■ **YOUR TASK**
Everything from the first line to the line containing "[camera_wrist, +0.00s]" is to be repeated exactly; nothing past it.

_ _ _ _ _

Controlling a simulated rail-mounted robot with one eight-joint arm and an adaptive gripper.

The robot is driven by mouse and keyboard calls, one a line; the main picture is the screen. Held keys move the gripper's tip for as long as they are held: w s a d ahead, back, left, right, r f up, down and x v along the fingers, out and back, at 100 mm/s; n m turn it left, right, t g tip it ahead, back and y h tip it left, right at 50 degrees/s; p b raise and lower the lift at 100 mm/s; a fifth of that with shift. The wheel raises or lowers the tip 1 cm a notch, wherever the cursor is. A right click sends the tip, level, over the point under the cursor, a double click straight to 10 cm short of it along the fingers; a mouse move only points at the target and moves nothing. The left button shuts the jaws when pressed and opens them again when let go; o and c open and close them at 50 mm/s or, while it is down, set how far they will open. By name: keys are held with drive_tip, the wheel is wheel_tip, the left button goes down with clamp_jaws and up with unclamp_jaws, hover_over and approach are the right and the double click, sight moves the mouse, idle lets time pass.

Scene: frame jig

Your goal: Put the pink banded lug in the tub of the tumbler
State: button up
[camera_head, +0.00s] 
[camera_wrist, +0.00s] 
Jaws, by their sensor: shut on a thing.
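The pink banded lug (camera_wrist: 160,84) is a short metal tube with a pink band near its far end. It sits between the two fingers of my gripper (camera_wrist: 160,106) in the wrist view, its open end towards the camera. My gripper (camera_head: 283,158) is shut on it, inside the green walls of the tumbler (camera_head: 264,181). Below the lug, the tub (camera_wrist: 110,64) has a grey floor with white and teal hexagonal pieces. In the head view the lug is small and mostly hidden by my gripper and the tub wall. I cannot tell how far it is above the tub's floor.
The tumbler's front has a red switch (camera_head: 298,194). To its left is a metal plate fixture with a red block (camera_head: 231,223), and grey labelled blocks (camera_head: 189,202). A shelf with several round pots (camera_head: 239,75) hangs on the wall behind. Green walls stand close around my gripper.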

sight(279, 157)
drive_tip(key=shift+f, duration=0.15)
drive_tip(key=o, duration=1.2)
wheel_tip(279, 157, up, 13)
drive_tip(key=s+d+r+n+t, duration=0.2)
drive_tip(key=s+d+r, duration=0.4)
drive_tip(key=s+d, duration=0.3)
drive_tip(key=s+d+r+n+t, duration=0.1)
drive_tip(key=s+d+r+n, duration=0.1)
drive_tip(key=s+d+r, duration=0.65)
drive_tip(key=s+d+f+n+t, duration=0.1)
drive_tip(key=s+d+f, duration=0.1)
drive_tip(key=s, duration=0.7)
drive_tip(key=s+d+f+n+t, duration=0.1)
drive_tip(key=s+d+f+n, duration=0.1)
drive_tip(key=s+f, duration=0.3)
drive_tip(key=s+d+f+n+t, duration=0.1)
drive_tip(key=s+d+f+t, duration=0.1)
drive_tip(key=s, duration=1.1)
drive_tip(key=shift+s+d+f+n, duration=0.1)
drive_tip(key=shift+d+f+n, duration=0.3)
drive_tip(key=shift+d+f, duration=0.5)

_ _ _ _ _

■ **PROBLEM SOLUTION**
Controlling a simulated rail-mounted robot with one eight-joint arm and an adaptive gripper.

The robot is driven by mouse and keyboard calls, one a line; the main picture is the screen. Held keys move the gripper's tip for as long as they are held: w s a d ahead, back, left, right, r f up, down and x v along the fingers, out and back, at 100 mm/s; n m turn it left, right, t g tip it ahead, back and y h tip it left, right at 50 degrees/s; p b raise and lower the lift at 100 mm/s; a fifth of that with shift. The wheel raises or lowers the tip 1 cm a notch, wherever the cursor is. A right click sends the tip, level, over the point under the cursor, a double click straight to 10 cm short of it along the fingers; a mouse move only points at the target and moves nothing. The left button shuts the jaws when pressed and opens them again when let go; o and c open and close them at 50 mm/s or, while it is down, set how far they will open. By name: keys are held with drive_tip, the wheel is wheel_tip, the left button goes down with clamp_jaws and up with unclamp_jaws, hover_over and approach are the right and the double click, sight moves the mouse, idle lets time pass.

Scene: frame jig

Your goal: Put the pink banded lug in the tub of the tumbler
State: button up
[camera_head, +0.00s] 
[camera_wrist, +0.00s] 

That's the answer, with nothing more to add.